Crash Course

Crash Course

Miller Center Senior Fellow Bob Bruner suggests the 10 best books for understanding the 2008 financial crisis, in the Weekly Standard

Read the entire article in the Weekly Standard

A chart showing a sharp decline in real GDP after the 2008 financial crisis
Real GDP, percent fall from pre-recession peak. Source: Bureau of Economic Analysis, Bureau of Labor Statistics, Federal Reserve Flow of Funds and U.S. Department of the Treasury

A decade ought to be enough time to make sense of the financial crisis of 2008—to unearth the relevant facts and sort through, with some scholarly distance, the most important debates.

While there is no shortage of books that have sought to explain the causes and events of the crisis and offer lessons for the future, many of them amount to little more than “crisis porn” meant to stimulate the emotions; they are lurid, pandering, and dripping in schadenfreude or grievance. But the vast literature also includes solid, smart books, artfully written.

A reader wishing to get a handle on the financial crisis, what was done about it, and what the future might hold should start with one or more histories of the episode (to learn what happened), dip into some memoirs (for depth about the dilemmas that decision-makers faced), and then study some critical analyses of causes, consequences, and policy recommendations.

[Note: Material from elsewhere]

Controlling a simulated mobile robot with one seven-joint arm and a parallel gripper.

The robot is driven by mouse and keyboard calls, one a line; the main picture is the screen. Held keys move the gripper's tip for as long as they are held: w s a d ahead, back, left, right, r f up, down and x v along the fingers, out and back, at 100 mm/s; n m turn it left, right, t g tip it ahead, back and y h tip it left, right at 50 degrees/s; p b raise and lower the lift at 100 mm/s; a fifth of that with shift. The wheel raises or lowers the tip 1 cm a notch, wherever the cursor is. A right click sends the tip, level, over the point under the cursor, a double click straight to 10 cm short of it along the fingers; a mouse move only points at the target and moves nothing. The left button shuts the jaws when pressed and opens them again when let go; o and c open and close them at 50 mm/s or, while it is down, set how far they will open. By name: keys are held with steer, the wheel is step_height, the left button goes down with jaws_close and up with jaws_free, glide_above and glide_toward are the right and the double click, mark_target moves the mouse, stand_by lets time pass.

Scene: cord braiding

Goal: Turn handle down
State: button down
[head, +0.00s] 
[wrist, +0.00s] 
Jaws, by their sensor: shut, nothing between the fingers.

The financial crisis was not a single event in one place. It occurred across time: The cycle of contraction began with the bust of the housing bubble in early 2006 and its aftershocks can still be felt today. It occurred across space: It was largely a North Atlantic crisis, reverberating between the United States and Europe. No single book can treat the complexity of the crisis with finality.

"Irrational Exuberance" book cover

The completist or the historian might start with reading books by the prophets who cried in the wilderness—the economists whose pre-crisis writings seem prescient, like Yale professor Robert Shiller, whose Irrational Exuberance (in its 2005 edition) noted the bubble in housing prices and the decline in lending standards. Subprime Mortgages (2007), by the University of Michigan’s Edward Gramlich, is dry and academic in tone but reading it evokes a sense of foreboding like that felt when reading about Sarajevo in 1914.

The most entertaining book about the lead-up to the crisis is Michael Lewis’s The Big Short, which was adapted into an Oscar-winning movie. To be “short” in this context was to have sold claims on subprime housing debt in anticipation of the collapse of that market—in other words, to have bet against the over-optimism of the crowd. Lewis profiles a handful of individuals who saw the massive overpricing of mortgage-backed securities and decided to act: “The people on the short side of the subprime mortgage market had gambled with the odds in their favor. The people on the other side—the entire financial system, essentially—had gambled with the odds against them.”

"All the Devils Are Here" book cover

Where Shiller, Gramlich, and Lewis go deep into particular antecedents of the crisis, Bethany McLean and Joe Nocera go broad. Their All the Devils Are Here is an excellent survey of decades of innovations in government policy and the business behaviors they elicited. The government-sponsored lenders Fannie Mae and Freddie Mac receive special attention as promoters of the housing boom and credit expansion that ultimately led to the bust.

Andrew Ross Sorkin’s Too Big to Fail gives the best summary of the agonies of business and government leaders at the epicenter of the crisis in 2008. Sorkin acknowledges those leaders’ plight but finally draws a stern judgment:

If the government had stood aside and done nothing as a parade of financial giants filed for bankruptcy, the result would have been a market cataclysm far worse than the one that actually took place. On the other hand, it cannot be denied that federal officials . . . contributed to the market turmoil through a series of inconsistent decisions. . . . What were the rules? There didn’t appear to be any, and when investors grew confused—wondering whether a given firm might be saved, allowed to fail, or even nationalized—they not surprisingly began to panic.

Sorkin’s book, rich in interviews, was adapted into a movie for HBO.